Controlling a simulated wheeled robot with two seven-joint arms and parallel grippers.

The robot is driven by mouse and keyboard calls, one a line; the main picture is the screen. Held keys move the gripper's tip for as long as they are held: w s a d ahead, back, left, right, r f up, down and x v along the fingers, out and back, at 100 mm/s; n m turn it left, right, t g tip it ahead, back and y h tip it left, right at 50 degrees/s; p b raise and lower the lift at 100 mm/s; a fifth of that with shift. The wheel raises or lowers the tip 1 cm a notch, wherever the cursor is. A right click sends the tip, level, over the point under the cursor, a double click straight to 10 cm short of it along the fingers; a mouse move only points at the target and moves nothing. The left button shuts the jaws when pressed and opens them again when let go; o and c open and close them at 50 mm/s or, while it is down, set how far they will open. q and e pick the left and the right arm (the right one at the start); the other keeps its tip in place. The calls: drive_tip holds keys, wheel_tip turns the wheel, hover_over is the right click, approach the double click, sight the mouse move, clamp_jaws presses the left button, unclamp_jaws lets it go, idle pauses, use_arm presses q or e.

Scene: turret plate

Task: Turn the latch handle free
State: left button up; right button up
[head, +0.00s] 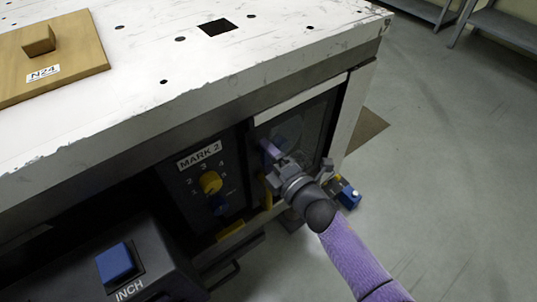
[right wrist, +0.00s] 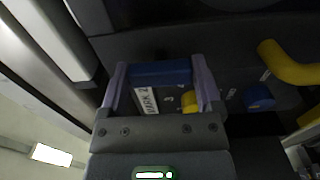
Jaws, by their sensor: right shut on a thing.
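My right gripper (head: 270,155) reaches the dark front panel under the white table top, at the windowed door. In the right wrist view its two lavender fingers (right wrist: 160,90) stand on either side of a blue bar-shaped handle (right wrist: 160,72), which looks like the latch handle. The gripper is shut on this handle, which lies straight across between the fingers. In the head view the handle is mostly hidden by the gripper. My left gripper is not in view.
Left of the door is a "MARK 2" dial panel (head: 203,153) with a yellow knob (head: 211,182) and a blue knob (head: 218,204). An "INCH" box (head: 150,265) with a blue button juts out at lower left. A wooden N24 board (head: 80,55) lies on the table top (head: 130,110).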

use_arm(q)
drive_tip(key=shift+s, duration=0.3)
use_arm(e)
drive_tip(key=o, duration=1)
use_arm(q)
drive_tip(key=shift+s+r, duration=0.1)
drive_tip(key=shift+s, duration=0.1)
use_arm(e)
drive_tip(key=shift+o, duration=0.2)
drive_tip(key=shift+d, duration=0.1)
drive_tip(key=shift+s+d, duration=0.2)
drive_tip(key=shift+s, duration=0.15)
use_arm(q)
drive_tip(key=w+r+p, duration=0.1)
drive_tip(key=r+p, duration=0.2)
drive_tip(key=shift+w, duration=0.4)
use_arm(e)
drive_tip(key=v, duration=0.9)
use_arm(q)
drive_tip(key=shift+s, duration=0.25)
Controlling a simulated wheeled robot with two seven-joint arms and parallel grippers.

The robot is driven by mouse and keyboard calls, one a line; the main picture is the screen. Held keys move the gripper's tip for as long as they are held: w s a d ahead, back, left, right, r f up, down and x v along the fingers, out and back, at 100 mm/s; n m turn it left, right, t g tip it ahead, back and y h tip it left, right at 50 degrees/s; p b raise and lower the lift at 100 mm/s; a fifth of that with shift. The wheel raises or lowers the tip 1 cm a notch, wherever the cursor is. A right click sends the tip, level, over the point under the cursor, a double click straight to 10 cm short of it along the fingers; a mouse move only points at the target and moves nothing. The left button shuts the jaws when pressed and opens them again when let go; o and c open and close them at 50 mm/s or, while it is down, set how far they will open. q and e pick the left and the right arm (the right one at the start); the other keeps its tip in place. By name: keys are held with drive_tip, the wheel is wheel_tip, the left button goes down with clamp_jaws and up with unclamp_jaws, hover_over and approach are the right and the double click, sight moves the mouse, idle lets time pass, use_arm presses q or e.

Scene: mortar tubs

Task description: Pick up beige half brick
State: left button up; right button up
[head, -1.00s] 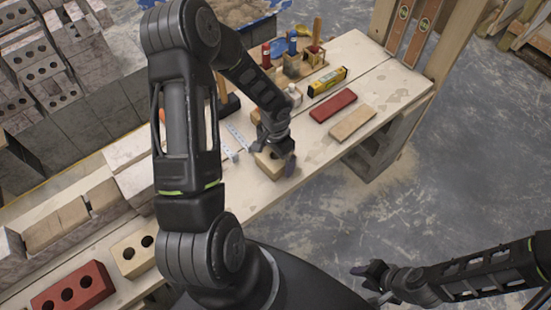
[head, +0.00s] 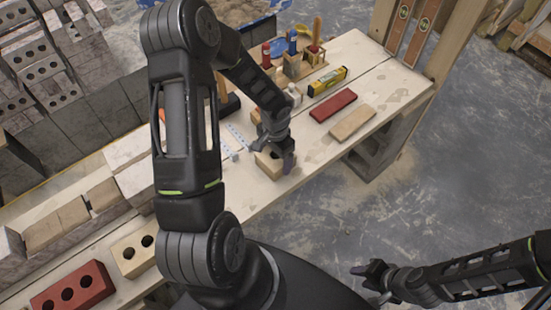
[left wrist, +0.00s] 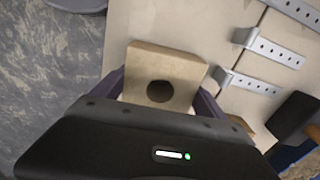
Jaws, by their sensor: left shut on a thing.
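The beige half brick (head: 268,165), a short block with one round hole, is on the bench top below my left gripper. It shows from above in the left wrist view (left wrist: 165,68). My left gripper (head: 273,152) is shut on it, with one finger on each side. I cannot tell whether the brick is lifted off the wood. My right gripper (head: 372,281) is at the lower right, away from the bench; its finger gap is too small to read.
A red tile (head: 333,105), a beige tile (head: 352,122) and a yellow level (head: 327,81) lie right of the left gripper. Metal straps (left wrist: 262,45) lie close to the brick. A beige brick (head: 133,253) and a red brick (head: 73,288) are at the lower left.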

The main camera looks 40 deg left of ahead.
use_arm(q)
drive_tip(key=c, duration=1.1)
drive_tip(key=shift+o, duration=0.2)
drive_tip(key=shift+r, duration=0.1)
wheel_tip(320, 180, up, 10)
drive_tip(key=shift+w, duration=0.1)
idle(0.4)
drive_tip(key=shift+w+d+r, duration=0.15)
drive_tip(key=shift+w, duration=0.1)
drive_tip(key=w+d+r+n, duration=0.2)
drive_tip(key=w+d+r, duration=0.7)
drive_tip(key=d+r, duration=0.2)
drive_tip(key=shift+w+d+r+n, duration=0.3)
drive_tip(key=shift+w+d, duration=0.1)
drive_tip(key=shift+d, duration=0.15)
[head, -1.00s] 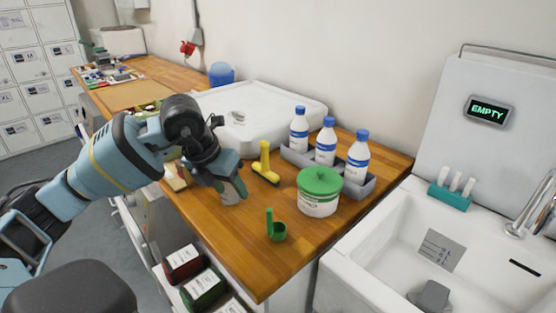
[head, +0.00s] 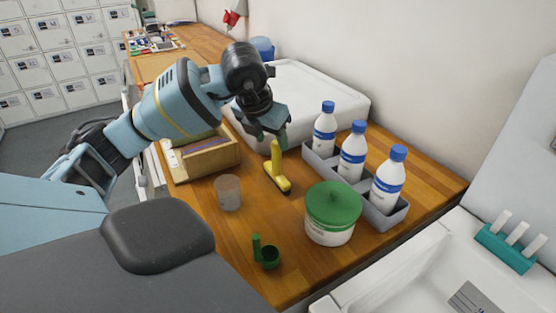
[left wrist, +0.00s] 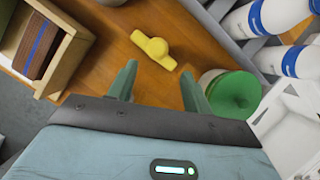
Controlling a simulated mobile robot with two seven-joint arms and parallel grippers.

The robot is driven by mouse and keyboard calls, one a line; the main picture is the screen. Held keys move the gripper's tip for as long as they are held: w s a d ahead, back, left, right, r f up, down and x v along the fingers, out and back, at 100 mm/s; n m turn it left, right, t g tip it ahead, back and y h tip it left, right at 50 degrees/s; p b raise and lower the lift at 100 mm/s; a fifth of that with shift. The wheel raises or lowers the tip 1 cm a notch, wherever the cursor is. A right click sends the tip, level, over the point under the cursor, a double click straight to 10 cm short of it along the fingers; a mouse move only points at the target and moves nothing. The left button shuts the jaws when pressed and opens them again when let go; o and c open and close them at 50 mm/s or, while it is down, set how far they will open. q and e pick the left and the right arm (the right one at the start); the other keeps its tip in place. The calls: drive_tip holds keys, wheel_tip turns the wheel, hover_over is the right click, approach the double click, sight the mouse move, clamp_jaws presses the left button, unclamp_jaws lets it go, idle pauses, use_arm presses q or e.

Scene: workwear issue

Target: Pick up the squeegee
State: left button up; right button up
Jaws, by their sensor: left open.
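The yellow squeegee (head: 277,175) stands on the wooden counter, handle up, between the white basin and the green-lidded tub. My left gripper (head: 270,137) is above and just behind its handle in the head view, with its fingers pointing down. In the left wrist view, the squeegee (left wrist: 152,46) lies beyond the open, empty fingers of my left gripper (left wrist: 160,82), roughly in line with the gap between them. The fingers appear apart from it. My right gripper is not in view.
A green-lidded tub (head: 332,212), a green scoop (head: 265,253) and a translucent cup (head: 228,192) stand nearby. White bottles with blue caps (head: 352,152) sit in a grey tray (head: 398,215). A wooden box (head: 210,158) is at the left, a white basin (head: 325,95) behind.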

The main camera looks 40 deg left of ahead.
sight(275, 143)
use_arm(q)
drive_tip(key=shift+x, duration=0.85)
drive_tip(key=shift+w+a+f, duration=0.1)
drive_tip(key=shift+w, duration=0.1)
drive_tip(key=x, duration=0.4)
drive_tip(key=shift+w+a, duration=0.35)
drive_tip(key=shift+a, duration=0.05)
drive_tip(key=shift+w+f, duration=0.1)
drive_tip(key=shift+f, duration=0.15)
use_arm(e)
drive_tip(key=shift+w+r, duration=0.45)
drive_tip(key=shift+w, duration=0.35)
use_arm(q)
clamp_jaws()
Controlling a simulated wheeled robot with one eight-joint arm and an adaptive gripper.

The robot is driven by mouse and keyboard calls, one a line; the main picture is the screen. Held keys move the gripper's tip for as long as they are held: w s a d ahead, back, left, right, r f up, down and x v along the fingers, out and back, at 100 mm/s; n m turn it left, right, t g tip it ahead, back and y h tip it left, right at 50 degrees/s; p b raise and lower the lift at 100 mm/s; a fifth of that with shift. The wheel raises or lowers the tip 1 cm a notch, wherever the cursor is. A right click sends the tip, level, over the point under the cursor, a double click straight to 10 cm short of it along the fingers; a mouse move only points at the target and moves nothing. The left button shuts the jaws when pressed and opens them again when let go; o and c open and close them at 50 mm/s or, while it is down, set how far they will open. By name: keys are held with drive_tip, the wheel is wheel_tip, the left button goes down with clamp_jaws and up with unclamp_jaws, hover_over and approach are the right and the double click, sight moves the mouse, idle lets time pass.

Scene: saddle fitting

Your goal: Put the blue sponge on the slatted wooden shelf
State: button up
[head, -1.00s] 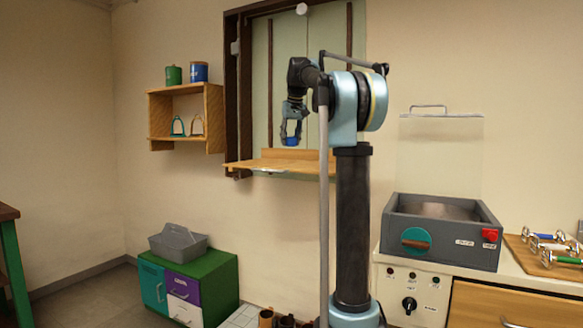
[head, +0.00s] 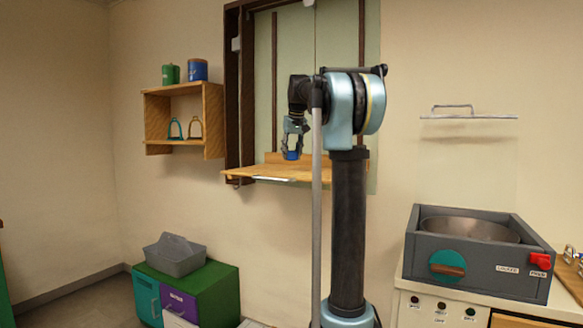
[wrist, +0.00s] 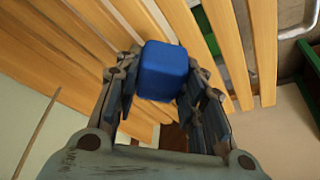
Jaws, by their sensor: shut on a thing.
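The blue sponge (head: 292,155) is a small block held between the fingers of my gripper (head: 294,142). The wrist view shows the sponge (wrist: 163,70) gripped on both sides by the fingers. The slatted wooden shelf (head: 262,173) is fixed below the window in the head view. In the wrist view its pale slats (wrist: 264,50) run behind the sponge with gaps between them. The sponge is over the shelf and seems slightly above the slats; I cannot tell whether it touches them.
A low backboard (head: 278,158) runs along the shelf's rear. A wall cubby (head: 214,120) with canisters and stirrups hangs at left. Below stands a green-topped cabinet (head: 218,276) with a grey caddy (head: 175,257). A grey basin unit (head: 478,284) stands at right.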

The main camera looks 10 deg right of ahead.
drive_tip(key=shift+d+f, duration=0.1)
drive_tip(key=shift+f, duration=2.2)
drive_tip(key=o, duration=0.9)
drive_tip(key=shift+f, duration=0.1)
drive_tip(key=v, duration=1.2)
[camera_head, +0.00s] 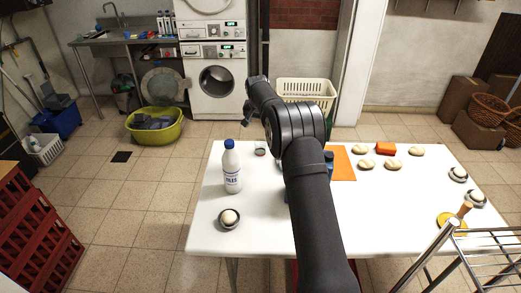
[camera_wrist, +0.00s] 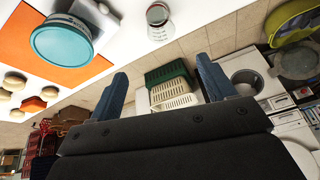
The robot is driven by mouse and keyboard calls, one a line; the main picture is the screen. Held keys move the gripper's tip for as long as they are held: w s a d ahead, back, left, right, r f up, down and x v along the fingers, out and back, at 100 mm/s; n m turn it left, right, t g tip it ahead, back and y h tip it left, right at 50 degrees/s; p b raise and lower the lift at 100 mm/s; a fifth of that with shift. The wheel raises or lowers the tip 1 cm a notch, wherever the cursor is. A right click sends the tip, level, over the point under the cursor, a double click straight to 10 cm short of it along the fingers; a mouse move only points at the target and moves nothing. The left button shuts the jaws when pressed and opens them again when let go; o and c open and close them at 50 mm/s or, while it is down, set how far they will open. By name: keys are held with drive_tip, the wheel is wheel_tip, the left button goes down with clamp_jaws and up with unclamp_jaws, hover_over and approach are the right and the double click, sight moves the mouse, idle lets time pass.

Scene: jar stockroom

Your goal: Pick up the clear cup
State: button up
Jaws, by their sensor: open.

Task goal ->
Sift the material for lines with the string "simulated". Copy each one found.

Complete answer ->
Controlling a simulated wheeled robot with two seven-joint arms and parallel grippers.
Controlling a simulated wheeled robot with two seven-joint arms and parallel grippers.
Controlling a simulated mobile robot with two seven-joint arms and parallel grippers.
Controlling a simulated wheeled robot with one eight-joint arm and an adaptive gripper.

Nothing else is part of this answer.